-- Prompt --
Determine which lines contain the word "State", then copy those lines.

======

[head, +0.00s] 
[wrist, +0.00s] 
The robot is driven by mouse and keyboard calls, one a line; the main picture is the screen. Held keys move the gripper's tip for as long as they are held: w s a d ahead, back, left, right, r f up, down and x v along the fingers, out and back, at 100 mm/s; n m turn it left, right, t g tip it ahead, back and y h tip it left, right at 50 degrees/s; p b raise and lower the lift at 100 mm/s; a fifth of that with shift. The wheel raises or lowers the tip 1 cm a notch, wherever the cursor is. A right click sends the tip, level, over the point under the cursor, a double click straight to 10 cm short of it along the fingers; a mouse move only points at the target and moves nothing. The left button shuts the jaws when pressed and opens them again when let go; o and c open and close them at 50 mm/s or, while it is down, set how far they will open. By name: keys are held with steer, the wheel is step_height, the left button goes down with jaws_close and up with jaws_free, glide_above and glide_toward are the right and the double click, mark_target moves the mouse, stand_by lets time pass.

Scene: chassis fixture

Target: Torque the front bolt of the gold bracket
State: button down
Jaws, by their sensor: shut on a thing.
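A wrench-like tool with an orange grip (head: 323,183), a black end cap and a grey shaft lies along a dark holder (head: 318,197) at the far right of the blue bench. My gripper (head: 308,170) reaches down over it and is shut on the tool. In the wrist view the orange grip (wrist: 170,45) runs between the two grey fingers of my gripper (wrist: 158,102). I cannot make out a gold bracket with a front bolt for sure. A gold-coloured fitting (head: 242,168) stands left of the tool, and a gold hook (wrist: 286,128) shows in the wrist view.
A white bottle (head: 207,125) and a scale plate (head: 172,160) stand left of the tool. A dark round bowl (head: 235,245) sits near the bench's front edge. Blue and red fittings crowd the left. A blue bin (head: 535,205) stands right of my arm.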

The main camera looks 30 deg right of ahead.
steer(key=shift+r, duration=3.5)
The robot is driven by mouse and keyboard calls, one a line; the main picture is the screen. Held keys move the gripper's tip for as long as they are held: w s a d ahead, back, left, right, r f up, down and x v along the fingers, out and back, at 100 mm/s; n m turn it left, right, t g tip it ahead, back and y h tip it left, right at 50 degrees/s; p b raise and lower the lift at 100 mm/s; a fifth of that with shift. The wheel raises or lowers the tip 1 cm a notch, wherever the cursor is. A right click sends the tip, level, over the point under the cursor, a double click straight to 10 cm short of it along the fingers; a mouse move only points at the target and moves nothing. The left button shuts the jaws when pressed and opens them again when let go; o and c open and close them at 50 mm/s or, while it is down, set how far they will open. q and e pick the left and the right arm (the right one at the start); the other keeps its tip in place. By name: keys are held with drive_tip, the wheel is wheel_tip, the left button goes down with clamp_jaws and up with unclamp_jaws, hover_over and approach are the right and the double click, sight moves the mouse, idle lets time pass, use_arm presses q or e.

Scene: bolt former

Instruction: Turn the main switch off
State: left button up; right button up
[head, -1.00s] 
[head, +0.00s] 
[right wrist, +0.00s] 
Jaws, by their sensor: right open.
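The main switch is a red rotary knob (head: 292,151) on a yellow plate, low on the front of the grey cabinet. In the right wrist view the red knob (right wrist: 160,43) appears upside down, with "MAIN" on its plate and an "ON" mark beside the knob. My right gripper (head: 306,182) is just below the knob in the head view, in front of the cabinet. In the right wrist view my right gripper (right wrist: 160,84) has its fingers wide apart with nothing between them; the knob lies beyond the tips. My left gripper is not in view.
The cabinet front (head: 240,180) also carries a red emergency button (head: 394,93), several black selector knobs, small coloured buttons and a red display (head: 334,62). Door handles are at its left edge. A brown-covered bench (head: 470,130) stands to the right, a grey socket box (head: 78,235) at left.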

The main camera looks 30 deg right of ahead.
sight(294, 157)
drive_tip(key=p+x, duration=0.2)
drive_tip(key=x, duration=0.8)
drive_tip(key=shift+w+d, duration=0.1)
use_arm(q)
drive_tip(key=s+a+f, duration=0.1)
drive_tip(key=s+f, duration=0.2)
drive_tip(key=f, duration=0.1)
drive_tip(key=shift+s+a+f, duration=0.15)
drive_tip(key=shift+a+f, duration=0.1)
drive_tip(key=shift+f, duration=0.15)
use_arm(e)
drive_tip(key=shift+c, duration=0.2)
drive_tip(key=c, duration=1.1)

======

-- Final result --
State: button down
State: left button up; right button up

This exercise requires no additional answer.